_DATA LINES_
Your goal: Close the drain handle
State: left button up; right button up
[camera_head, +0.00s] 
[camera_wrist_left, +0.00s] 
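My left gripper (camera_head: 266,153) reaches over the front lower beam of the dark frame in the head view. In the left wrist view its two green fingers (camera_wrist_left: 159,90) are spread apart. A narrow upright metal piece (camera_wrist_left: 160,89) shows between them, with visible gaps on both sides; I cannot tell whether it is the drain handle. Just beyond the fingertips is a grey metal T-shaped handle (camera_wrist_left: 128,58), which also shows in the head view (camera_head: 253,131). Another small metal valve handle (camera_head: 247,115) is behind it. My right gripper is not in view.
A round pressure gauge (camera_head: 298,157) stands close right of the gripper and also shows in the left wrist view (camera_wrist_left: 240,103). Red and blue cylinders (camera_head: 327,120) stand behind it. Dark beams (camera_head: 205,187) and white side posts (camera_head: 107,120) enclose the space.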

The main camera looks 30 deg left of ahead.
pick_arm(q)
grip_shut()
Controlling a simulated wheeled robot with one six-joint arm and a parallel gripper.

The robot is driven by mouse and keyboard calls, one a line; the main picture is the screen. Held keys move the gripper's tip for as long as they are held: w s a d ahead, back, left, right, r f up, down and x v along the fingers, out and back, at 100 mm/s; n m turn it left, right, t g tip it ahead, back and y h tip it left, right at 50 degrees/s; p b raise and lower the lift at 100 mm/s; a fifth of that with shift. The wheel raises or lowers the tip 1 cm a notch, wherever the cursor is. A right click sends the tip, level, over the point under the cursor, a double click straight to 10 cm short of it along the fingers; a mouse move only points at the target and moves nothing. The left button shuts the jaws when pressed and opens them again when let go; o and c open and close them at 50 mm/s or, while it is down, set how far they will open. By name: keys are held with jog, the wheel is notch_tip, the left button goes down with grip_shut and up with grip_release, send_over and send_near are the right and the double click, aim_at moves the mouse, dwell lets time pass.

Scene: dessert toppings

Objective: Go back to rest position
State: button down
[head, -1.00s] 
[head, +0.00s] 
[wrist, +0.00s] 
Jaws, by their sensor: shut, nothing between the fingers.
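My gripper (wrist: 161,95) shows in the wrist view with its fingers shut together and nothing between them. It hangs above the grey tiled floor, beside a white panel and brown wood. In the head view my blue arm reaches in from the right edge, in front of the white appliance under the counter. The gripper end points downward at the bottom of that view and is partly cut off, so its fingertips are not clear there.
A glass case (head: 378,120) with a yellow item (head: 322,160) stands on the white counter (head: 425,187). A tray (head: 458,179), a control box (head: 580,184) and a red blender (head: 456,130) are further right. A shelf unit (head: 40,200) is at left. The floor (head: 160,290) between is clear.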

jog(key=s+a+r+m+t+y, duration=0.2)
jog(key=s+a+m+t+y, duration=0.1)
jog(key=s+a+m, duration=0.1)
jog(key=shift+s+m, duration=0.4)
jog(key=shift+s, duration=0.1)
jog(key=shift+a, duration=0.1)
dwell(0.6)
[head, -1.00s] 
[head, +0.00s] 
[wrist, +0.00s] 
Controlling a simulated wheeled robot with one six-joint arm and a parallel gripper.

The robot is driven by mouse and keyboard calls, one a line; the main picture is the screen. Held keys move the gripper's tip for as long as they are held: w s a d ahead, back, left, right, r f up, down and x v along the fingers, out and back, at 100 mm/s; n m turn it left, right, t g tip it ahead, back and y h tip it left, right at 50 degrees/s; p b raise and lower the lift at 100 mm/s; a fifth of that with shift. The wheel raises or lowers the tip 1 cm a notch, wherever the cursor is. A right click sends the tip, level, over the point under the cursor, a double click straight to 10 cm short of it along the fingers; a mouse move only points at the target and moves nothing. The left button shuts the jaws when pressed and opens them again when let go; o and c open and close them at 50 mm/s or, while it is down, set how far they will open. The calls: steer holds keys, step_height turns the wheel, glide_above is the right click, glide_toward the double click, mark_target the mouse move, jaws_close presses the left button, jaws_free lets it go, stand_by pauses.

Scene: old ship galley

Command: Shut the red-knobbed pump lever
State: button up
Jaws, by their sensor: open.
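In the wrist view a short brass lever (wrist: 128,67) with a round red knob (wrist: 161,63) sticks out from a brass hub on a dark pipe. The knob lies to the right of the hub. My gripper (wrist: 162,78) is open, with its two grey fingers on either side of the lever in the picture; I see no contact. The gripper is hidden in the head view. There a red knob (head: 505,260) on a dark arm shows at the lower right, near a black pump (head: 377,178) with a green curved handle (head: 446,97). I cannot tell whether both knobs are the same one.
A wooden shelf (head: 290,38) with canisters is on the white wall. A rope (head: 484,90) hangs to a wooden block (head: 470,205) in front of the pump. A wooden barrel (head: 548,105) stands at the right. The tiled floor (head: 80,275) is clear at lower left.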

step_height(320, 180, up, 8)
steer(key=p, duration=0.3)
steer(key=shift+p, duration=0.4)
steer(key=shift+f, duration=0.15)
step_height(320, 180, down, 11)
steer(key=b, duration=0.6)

_REQUEST_
Make an exact copy of the data above.

_ANSWER IN FULL_
Your goal: Close the drain handle
State: left button up; right button up
[camera_head, +0.00s] 
[camera_wrist_left, +0.00s] 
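My left gripper (camera_head: 266,153) reaches over the front lower beam of the dark frame in the head view. In the left wrist view its two green fingers (camera_wrist_left: 159,90) are spread apart. A narrow upright metal piece (camera_wrist_left: 160,89) shows between them, with visible gaps on both sides; I cannot tell whether it is the drain handle. Just beyond the fingertips is a grey metal T-shaped handle (camera_wrist_left: 128,58), which also shows in the head view (camera_head: 253,131). Another small metal valve handle (camera_head: 247,115) is behind it. My right gripper is not in view.
A round pressure gauge (camera_head: 298,157) stands close right of the gripper and also shows in the left wrist view (camera_wrist_left: 240,103). Red and blue cylinders (camera_head: 327,120) stand behind it. Dark beams (camera_head: 205,187) and white side posts (camera_head: 107,120) enclose the space.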

The main camera looks 30 deg left of ahead.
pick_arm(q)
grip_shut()
Controlling a simulated wheeled robot with one six-joint arm and a parallel gripper.

The robot is driven by mouse and keyboard calls, one a line; the main picture is the screen. Held keys move the gripper's tip for as long as they are held: w s a d ahead, back, left, right, r f up, down and x v along the fingers, out and back, at 100 mm/s; n m turn it left, right, t g tip it ahead, back and y h tip it left, right at 50 degrees/s; p b raise and lower the lift at 100 mm/s; a fifth of that with shift. The wheel raises or lowers the tip 1 cm a notch, wherever the cursor is. A right click sends the tip, level, over the point under the cursor, a double click straight to 10 cm short of it along the fingers; a mouse move only points at the target and moves nothing. The left button shuts the jaws when pressed and opens them again when let go; o and c open and close them at 50 mm/s or, while it is down, set how far they will open. By name: keys are held with jog, the wheel is notch_tip, the left button goes down with grip_shut and up with grip_release, send_over and send_near are the right and the double click, aim_at moves the mouse, dwell lets time pass.

Scene: dessert toppings

Objective: Go back to rest position
State: button down
[head, -1.00s] 
[head, +0.00s] 
[wrist, +0.00s] 
Jaws, by their sensor: shut, nothing between the fingers.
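My gripper (wrist: 161,95) shows in the wrist view with its fingers shut together and nothing between them. It hangs above the grey tiled floor, beside a white panel and brown wood. In the head view my blue arm reaches in from the right edge, in front of the white appliance under the counter. The gripper end points downward at the bottom of that view and is partly cut off, so its fingertips are not clear there.
A glass case (head: 378,120) with a yellow item (head: 322,160) stands on the white counter (head: 425,187). A tray (head: 458,179), a control box (head: 580,184) and a red blender (head: 456,130) are further right. A shelf unit (head: 40,200) is at left. The floor (head: 160,290) between is clear.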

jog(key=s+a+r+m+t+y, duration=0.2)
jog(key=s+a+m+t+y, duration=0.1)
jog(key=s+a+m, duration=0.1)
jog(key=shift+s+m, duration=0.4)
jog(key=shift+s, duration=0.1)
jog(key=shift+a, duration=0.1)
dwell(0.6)
[head, -1.00s] 
[head, +0.00s] 
[wrist, +0.00s] 
Controlling a simulated wheeled robot with one six-joint arm and a parallel gripper.

The robot is driven by mouse and keyboard calls, one a line; the main picture is the screen. Held keys move the gripper's tip for as long as they are held: w s a d ahead, back, left, right, r f up, down and x v along the fingers, out and back, at 100 mm/s; n m turn it left, right, t g tip it ahead, back and y h tip it left, right at 50 degrees/s; p b raise and lower the lift at 100 mm/s; a fifth of that with shift. The wheel raises or lowers the tip 1 cm a notch, wherever the cursor is. A right click sends the tip, level, over the point under the cursor, a double click straight to 10 cm short of it along the fingers; a mouse move only points at the target and moves nothing. The left button shuts the jaws when pressed and opens them again when let go; o and c open and close them at 50 mm/s or, while it is down, set how far they will open. The calls: steer holds keys, step_height turns the wheel, glide_above is the right click, glide_toward the double click, mark_target the mouse move, jaws_close presses the left button, jaws_free lets it go, stand_by pauses.

Scene: old ship galley

Command: Shut the red-knobbed pump lever
State: button up
Jaws, by their sensor: open.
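In the wrist view a short brass lever (wrist: 128,67) with a round red knob (wrist: 161,63) sticks out from a brass hub on a dark pipe. The knob lies to the right of the hub. My gripper (wrist: 162,78) is open, with its two grey fingers on either side of the lever in the picture; I see no contact. The gripper is hidden in the head view. There a red knob (head: 505,260) on a dark arm shows at the lower right, near a black pump (head: 377,178) with a green curved handle (head: 446,97). I cannot tell whether both knobs are the same one.
A wooden shelf (head: 290,38) with canisters is on the white wall. A rope (head: 484,90) hangs to a wooden block (head: 470,205) in front of the pump. A wooden barrel (head: 548,105) stands at the right. The tiled floor (head: 80,275) is clear at lower left.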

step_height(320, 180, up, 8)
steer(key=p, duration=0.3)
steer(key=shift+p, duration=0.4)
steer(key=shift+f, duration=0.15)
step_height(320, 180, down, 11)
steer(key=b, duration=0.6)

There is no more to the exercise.